Plaintiff alleges he had a liberty interest in his position with the Men's Advisory Council ("MAC"), and his suspension violated his right to due process. The Due Process Clause protects against the deprivation of liberty without due process of law. Wilkinson v. Austin, 545 U.S. 209, 221 (2005). In order to invoke the protection of the Due Process Clause, a plaintiff must first establish the existence of a liberty interest for which the protection is sought. Id. Liberty interests may arise from the Due Process Clause itself or from state law. Id. The Due Process Clause itself does not confer on inmates a liberty interest in avoiding "more adverse conditions of confinement." Id. Under state law, the existence of a liberty interest created by prison regulations is determined by focusing on the nature of the deprivation. Sandin v. Conner, 515 U.S. 472, 481-84 (1995).
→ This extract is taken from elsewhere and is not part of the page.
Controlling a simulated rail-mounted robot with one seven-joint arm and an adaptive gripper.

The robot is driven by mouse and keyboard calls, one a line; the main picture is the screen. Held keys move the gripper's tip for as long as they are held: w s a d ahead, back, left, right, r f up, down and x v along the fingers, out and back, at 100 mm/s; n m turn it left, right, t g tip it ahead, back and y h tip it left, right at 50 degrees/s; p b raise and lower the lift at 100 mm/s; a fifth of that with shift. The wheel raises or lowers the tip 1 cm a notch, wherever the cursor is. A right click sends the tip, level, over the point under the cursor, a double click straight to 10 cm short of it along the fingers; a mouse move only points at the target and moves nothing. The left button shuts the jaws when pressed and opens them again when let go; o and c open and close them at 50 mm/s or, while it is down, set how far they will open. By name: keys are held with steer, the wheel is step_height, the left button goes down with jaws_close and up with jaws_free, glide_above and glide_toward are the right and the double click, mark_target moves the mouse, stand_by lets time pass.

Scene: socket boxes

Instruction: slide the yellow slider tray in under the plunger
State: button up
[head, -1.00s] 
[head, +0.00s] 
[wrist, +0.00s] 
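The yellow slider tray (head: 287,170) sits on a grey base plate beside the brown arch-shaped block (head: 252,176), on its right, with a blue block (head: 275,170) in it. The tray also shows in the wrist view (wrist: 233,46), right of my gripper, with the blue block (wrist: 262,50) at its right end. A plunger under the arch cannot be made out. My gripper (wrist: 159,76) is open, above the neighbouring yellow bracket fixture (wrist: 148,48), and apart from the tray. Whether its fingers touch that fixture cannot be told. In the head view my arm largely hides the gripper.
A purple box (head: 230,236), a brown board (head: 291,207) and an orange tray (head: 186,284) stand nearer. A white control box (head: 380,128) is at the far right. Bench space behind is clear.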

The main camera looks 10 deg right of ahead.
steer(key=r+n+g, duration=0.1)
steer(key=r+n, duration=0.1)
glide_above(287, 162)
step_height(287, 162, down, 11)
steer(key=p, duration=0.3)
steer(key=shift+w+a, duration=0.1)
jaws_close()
Liberty interests created by state law are "generally limited to freedom from restraint which . . . imposes atypical and significant hardship on the inmate in relation to the ordinary incidents of prison life." Id. at 484; Myron v. Terhune, 476 F.3d 716, 718 (9th Cir. 2007).

Although Plaintiff may enjoy some rights under state law with respect to participation in MAC, termination from MAC does not constitute atypical and significant hardship in relation to the ordinary incident's of prison life, and cannot support a federal due process claim. Plaintiff's claim fails as a matter of law and the Court recommends dismissal with prejudice.
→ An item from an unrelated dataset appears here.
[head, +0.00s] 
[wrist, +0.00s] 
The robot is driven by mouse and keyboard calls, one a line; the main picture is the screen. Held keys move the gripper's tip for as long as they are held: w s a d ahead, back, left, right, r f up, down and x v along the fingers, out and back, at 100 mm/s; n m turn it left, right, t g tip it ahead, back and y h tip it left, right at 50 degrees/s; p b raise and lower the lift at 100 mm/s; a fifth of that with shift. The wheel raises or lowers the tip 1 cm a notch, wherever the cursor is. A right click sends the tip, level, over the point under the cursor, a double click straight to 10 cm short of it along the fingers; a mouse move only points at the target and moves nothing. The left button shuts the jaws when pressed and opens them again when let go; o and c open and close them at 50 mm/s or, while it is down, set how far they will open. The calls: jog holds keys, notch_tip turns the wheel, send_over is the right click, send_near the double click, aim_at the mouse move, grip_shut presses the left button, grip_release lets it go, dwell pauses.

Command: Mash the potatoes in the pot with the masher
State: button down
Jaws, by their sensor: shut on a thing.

C. Violation of 18 U.S.C. §§ 241 and 242

Plaintiff alleges Defendants conspired to retaliate against him, in violation of 18 U.S.C. §§ 241 and 242. There is no private right of action to sue Defendants civilly for violating sections 241 and 242, which are criminal code sections. Allen v. Gold Country Casino, 464 F.3d 1044, 1048 (9th Cir. 2006) (citing Aldabe v. Aldabe, 616 F.2d 1089, 1092 (9th Cir. 1980)). Plaintiff's claim fails as a matter of law and the Court recommends dismissal with prejudice.

D. Violation of Penal Code § 147

Plaintiff alleges a claim for violation of California Penal Code § 147, a criminal statute which addresses the inhumane or oppressive treatment of a prisoner by an officer. A private right of action under a criminal statute has rarely been implied. Chrysler Corp. v. Brown, 441 U.S. 281, 316 (1979). Where a private right of action has been implied, "'there was at least a statutory basis for interring that a civil cause of action of some sort lay in favor of someone.'" Chrysler Corp., 441 U.S. at 316 (quoting Cort v. Ash, 422 U.S. 66, 79 (1975)). The Court has reviewed the penal statute in question and there is no indication that civil enforcement of any kind is available to Plaintiff. Cort, 422 U.S. at 79-80; Keaukaha-Panaewa Cmty. Ass'n v. Hawaiian Homes Comm'n, 739 F.2d 1467, 1469-70 (9th Cir. 1984). Accordingly, Plaintiff's claim for violation of section 147 fails as a matter of law and the Court recommends dismissal with prejudice.

III. Conclusion and Recommendation

Plaintiff's complaint fails to state any claims upon which relief may be granted. Because the deficiencies are not capable of being cured through amendment, Noll v. Carlson, 809 F.2d 1446, 1448-49 (9th Cir. 1987), the Court HEREBY RECOMMENDS dismissal of this action in its entirety for failure to state any claims upon which relief may be granted as follows:

1. Plaintiff's retaliation claim be dismissed, without prejudice;

2. Plaintiff's due process claim arising from his termination from MAC be dismissed, with prejudice;

3. Plaintiff's claim for violation of 18 U.S.C. §§ 241 and 242 be dismissed, with prejudice; and

4. Plaintiff's claim for violation of California Penal Code § 147 be dismissed, with prejudice.

These Findings and Recommendations will be submitted to the United States District Judge assigned to the case, pursuant to the provisions of Title 28 U.S.C. § 636(b)(l). Within thirty (30) days after being served with these Findings and Recommendations, Plaintiff may file written objections with the Court. The document should be captioned "Objections to Magistrate Judge's Findings and Recommendations." Plaintiff is advised that failure to file objections within the specified time may waive the right to appeal the District Court's order. Martinez v. Ylst, 951 F.2d 1153 (9th Cir. 1991).